Records of robot tool calls

+++++

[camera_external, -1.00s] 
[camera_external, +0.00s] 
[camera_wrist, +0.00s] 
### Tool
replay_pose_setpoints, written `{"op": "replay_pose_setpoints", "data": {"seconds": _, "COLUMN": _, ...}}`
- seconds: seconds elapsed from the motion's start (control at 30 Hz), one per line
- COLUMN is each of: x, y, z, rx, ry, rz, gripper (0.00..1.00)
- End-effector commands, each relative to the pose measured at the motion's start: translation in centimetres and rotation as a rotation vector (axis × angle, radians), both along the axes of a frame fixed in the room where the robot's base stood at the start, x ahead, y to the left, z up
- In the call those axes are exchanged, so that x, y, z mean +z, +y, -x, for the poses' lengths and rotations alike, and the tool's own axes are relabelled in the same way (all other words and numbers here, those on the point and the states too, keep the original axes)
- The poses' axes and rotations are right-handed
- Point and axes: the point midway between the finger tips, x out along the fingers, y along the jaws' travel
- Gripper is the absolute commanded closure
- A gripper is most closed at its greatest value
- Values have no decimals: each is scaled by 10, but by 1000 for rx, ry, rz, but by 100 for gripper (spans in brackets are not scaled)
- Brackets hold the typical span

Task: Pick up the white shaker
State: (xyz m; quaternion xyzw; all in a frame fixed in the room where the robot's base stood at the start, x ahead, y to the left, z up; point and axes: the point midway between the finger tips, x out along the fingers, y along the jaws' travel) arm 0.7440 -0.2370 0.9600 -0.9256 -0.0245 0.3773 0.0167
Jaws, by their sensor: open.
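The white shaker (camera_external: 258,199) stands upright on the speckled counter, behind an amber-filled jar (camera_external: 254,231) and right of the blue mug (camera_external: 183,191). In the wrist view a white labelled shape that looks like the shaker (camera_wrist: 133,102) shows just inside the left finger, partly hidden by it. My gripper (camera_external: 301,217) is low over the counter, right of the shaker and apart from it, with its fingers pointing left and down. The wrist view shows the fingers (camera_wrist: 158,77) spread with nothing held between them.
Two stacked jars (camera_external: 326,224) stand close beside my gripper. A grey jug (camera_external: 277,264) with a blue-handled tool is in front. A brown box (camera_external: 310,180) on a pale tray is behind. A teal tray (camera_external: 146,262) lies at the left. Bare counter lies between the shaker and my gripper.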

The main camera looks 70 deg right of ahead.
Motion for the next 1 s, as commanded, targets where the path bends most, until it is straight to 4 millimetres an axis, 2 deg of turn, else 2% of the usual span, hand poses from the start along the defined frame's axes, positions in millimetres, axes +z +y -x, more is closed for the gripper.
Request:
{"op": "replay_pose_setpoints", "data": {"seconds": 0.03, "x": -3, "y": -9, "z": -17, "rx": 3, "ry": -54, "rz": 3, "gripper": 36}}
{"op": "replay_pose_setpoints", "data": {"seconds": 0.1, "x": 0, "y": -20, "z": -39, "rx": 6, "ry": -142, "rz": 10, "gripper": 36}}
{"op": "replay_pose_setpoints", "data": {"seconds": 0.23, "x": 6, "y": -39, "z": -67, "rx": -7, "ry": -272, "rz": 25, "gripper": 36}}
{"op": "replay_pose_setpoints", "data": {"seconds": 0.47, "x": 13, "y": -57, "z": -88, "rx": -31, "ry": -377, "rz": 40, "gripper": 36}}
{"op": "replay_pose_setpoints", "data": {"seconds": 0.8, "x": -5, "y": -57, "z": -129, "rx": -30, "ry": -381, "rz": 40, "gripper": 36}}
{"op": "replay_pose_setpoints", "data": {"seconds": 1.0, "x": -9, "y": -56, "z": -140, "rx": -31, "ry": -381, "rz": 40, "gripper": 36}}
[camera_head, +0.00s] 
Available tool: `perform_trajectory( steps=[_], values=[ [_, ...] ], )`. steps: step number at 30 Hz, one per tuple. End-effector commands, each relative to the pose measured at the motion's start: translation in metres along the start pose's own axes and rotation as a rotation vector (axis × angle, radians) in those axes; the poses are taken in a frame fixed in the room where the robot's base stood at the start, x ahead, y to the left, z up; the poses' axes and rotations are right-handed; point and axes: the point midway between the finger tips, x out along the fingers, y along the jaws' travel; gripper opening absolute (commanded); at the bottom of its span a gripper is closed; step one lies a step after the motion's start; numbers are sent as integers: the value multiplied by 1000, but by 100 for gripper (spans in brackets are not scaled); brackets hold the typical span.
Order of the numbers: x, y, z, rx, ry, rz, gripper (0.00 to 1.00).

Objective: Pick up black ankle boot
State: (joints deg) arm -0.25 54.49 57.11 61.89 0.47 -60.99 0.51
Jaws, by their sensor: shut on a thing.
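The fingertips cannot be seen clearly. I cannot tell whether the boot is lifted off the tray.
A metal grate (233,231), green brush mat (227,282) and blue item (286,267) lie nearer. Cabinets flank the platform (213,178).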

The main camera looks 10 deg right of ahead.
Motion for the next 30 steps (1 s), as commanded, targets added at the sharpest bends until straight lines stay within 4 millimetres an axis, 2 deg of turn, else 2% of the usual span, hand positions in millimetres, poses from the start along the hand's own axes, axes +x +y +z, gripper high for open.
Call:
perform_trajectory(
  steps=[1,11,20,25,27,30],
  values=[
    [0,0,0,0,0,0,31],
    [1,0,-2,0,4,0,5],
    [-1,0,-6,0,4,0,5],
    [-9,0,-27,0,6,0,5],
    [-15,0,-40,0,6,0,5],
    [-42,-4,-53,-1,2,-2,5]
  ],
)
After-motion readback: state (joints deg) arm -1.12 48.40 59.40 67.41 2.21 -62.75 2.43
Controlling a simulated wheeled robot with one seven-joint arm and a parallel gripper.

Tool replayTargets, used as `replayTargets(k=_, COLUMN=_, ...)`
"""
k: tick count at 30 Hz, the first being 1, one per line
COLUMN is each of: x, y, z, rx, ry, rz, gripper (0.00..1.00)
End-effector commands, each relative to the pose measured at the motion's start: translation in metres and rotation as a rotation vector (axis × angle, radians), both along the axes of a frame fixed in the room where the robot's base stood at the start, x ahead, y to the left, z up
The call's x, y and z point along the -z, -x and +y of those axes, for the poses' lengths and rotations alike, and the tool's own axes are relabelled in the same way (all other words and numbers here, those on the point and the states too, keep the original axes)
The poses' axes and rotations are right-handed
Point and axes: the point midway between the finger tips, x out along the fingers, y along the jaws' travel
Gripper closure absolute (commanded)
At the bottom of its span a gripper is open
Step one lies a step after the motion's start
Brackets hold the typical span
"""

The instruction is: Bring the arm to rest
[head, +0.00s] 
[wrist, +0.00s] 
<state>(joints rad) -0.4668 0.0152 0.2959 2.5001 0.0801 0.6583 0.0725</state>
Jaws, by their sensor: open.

+++++

Aim — In the listing above, please print only the lines from the first one to the line where "- COLUMN is" appears, exactly as written, both of those lines included.

The solution —
[camera_external, -1.00s] 
[camera_external, +0.00s] 
[camera_wrist, +0.00s] 
### Tool
replay_pose_setpoints, written `{"op": "replay_pose_setpoints", "data": {"seconds": _, "COLUMN": _, ...}}`
- seconds: seconds elapsed from the motion's start (control at 30 Hz), one per line
- COLUMN is each of: x, y, z, rx, ry, rz, gripper (0.00..1.00)

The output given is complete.